## Your objective
Copy the first line of the material below and every later line through the line containing "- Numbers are", without any other output.

Source excerpt start

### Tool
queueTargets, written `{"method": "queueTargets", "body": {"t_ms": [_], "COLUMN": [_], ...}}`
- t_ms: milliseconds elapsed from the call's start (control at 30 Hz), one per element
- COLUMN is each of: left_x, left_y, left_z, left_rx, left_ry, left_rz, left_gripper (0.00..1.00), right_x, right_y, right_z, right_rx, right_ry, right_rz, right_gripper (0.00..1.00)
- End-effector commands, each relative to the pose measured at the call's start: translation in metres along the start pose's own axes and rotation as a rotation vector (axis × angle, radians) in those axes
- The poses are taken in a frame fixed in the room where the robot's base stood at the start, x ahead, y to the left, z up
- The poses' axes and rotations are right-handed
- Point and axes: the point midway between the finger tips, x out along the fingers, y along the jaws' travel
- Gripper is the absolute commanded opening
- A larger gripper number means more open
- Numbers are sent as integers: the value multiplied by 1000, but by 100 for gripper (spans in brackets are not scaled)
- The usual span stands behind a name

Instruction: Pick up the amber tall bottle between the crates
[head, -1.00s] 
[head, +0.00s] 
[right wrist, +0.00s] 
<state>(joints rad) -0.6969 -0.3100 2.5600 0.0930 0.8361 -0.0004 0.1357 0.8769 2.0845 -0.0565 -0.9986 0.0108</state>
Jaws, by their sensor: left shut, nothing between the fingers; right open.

Source excerpt end

## Output
### Tool
queueTargets, written `{"method": "queueTargets", "body": {"t_ms": [_], "COLUMN": [_], ...}}`
- t_ms: milliseconds elapsed from the call's start (control at 30 Hz), one per element
- COLUMN is each of: left_x, left_y, left_z, left_rx, left_ry, left_rz, left_gripper (0.00..1.00), right_x, right_y, right_z, right_rx, right_ry, right_rz, right_gripper (0.00..1.00)
- End-effector commands, each relative to the pose measured at the call's start: translation in metres along the start pose's own axes and rotation as a rotation vector (axis × angle, radians) in those axes
- The poses are taken in a frame fixed in the room where the robot's base stood at the start, x ahead, y to the left, z up
- The poses' axes and rotations are right-handed
- Point and axes: the point midway between the finger tips, x out along the fingers, y along the jaws' travel
- Gripper is the absolute commanded opening
- A larger gripper number means more open
- Numbers are sent as integers: the value multiplied by 1000, but by 100 for gripper (spans in brackets are not scaled)

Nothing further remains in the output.